(Exercise prompt) Report each line of the data that includes the word "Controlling".
* * * * * * * * *
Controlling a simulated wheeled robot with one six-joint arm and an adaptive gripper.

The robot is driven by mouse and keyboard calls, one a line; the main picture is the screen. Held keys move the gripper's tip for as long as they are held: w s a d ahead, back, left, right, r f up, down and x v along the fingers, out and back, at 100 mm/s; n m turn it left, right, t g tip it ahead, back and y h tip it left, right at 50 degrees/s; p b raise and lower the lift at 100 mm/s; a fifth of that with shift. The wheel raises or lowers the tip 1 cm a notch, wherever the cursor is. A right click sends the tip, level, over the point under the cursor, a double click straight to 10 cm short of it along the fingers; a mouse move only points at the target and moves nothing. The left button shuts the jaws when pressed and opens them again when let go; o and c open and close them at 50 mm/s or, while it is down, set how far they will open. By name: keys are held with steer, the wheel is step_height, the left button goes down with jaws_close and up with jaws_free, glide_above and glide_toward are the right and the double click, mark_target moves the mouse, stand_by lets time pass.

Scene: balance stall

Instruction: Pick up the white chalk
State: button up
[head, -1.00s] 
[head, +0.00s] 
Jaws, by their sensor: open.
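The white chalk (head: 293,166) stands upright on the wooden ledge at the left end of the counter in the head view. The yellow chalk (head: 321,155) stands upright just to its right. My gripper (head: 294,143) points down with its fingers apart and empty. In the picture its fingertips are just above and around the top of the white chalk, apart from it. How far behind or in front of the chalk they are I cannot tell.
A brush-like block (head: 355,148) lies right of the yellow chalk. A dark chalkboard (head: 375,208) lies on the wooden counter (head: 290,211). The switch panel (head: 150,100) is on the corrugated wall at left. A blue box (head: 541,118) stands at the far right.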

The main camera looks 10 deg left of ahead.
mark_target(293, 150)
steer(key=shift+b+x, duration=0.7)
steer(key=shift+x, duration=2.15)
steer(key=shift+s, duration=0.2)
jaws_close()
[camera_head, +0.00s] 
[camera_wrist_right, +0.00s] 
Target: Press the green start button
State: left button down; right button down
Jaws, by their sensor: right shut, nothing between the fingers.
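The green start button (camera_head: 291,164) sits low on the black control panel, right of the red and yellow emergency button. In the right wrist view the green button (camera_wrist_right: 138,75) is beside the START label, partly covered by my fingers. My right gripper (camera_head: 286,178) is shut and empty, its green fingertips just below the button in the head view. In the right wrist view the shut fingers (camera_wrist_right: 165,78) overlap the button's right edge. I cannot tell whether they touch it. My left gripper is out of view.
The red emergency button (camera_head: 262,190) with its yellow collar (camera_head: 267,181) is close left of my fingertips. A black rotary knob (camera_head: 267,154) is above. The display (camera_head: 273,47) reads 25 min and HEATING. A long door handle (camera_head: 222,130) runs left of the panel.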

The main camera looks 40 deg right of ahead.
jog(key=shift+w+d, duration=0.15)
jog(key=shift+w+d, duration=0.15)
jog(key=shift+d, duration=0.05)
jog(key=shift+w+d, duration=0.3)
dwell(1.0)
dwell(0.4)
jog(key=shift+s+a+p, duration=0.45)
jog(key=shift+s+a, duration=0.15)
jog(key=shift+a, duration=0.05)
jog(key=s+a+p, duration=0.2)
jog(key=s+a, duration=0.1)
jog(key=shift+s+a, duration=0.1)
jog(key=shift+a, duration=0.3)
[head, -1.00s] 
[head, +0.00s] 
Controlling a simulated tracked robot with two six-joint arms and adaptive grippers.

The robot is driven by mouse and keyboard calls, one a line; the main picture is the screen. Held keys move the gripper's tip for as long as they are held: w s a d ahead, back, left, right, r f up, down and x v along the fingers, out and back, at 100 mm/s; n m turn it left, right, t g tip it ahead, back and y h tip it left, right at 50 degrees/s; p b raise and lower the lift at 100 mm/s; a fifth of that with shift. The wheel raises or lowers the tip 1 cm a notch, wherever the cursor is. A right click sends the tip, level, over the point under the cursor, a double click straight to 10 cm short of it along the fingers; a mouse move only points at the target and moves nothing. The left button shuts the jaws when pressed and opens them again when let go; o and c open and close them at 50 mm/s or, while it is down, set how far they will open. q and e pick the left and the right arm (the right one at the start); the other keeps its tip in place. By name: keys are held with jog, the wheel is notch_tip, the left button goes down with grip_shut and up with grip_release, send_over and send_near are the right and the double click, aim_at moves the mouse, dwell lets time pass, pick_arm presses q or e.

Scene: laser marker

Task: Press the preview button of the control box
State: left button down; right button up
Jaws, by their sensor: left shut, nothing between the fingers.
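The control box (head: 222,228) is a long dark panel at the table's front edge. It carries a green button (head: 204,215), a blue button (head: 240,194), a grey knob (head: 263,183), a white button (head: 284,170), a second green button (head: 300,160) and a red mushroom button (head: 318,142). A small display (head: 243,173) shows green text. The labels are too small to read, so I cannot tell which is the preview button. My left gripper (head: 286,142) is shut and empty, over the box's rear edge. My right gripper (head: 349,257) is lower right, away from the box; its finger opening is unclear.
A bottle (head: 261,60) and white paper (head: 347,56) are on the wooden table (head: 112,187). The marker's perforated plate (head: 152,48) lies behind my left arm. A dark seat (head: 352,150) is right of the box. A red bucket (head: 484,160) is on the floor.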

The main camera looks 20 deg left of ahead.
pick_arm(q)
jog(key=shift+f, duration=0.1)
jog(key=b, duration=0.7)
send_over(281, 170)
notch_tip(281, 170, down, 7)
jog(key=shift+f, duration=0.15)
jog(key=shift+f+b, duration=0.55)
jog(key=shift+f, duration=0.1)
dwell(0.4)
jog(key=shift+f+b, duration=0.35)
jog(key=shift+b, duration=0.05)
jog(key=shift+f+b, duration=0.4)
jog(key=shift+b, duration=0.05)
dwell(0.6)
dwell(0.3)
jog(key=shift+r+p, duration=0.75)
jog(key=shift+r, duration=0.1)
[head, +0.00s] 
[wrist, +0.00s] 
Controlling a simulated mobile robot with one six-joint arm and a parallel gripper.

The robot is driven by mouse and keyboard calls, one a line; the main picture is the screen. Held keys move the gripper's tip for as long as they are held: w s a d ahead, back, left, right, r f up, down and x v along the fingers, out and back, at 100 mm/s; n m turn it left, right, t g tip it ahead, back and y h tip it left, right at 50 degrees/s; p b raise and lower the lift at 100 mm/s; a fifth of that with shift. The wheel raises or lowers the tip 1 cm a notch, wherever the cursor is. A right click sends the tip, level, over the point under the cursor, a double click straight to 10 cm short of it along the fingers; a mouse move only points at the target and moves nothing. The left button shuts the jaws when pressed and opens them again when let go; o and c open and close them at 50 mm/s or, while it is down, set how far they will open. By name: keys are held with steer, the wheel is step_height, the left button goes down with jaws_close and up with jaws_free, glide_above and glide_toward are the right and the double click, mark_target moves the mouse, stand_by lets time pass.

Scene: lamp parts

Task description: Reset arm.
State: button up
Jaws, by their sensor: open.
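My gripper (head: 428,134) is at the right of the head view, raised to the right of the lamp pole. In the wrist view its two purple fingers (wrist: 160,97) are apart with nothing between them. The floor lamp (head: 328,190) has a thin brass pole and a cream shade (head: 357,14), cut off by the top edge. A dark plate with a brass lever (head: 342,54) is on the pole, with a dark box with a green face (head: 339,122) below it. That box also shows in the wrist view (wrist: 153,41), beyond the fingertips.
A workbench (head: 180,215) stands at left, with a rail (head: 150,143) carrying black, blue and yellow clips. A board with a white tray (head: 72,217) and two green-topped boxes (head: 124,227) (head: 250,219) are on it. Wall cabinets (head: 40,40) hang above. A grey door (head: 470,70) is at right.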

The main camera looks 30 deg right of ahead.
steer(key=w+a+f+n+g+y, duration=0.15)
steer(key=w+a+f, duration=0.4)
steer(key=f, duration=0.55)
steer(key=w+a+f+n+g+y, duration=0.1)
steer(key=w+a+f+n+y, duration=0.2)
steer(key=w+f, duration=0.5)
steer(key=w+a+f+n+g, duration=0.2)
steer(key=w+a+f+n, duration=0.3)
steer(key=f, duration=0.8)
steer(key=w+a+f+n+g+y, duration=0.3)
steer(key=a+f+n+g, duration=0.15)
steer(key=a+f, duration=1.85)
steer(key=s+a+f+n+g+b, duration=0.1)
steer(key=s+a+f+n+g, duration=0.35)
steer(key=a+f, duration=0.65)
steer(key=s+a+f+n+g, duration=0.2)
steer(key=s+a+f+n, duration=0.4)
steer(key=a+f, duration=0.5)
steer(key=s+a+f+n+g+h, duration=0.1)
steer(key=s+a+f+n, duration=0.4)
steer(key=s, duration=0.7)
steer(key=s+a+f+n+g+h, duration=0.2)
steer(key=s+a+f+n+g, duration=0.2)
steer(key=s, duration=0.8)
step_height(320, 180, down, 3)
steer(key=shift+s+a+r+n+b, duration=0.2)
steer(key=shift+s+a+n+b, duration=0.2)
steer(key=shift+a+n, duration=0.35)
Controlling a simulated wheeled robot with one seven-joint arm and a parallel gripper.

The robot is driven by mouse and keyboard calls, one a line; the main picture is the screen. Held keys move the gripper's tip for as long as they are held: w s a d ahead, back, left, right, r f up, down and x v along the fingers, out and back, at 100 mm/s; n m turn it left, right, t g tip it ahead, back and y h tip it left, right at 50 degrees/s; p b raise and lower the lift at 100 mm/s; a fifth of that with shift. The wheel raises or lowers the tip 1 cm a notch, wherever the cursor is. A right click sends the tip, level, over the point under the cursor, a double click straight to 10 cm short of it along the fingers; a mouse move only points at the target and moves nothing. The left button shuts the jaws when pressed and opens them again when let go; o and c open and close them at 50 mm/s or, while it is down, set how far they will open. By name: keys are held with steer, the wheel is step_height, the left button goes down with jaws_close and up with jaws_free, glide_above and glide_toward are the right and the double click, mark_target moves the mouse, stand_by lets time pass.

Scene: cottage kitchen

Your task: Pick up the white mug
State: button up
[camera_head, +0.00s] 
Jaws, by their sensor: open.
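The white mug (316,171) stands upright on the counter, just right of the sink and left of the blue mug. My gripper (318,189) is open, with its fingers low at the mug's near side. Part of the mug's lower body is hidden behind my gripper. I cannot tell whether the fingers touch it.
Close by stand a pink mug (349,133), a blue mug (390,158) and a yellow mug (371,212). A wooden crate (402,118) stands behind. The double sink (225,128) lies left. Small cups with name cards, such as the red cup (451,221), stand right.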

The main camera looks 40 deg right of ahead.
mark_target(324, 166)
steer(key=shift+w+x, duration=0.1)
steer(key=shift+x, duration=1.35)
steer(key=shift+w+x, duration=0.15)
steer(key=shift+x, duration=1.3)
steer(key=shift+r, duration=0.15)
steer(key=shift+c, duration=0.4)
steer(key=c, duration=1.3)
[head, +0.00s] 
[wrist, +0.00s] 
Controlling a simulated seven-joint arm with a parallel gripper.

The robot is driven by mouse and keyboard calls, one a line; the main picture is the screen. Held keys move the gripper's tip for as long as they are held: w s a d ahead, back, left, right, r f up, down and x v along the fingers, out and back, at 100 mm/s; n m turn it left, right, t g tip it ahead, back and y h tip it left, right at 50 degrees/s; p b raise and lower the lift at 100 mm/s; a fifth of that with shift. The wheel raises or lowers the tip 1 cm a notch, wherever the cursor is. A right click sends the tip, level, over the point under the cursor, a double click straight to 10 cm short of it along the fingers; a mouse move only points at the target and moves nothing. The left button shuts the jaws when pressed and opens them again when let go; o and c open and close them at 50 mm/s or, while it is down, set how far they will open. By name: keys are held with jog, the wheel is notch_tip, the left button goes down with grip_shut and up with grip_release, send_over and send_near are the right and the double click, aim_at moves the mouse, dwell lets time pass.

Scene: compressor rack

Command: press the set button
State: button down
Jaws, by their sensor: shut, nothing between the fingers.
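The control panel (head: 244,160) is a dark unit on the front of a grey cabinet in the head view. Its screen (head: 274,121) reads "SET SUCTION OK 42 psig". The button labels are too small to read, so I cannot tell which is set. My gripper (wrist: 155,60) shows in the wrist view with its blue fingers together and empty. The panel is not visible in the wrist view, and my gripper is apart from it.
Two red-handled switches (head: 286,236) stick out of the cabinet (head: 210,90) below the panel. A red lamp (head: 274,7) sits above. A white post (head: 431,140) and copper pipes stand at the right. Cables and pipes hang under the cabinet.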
* * * * * * * * *
(Expected output)
Controlling a simulated wheeled robot with one six-joint arm and an adaptive gripper.
Controlling a simulated tracked robot with two six-joint arms and adaptive grippers.
Controlling a simulated mobile robot with one six-joint arm and a parallel gripper.
Controlling a simulated wheeled robot with one seven-joint arm and a parallel gripper.
Controlling a simulated seven-joint arm with a parallel gripper.

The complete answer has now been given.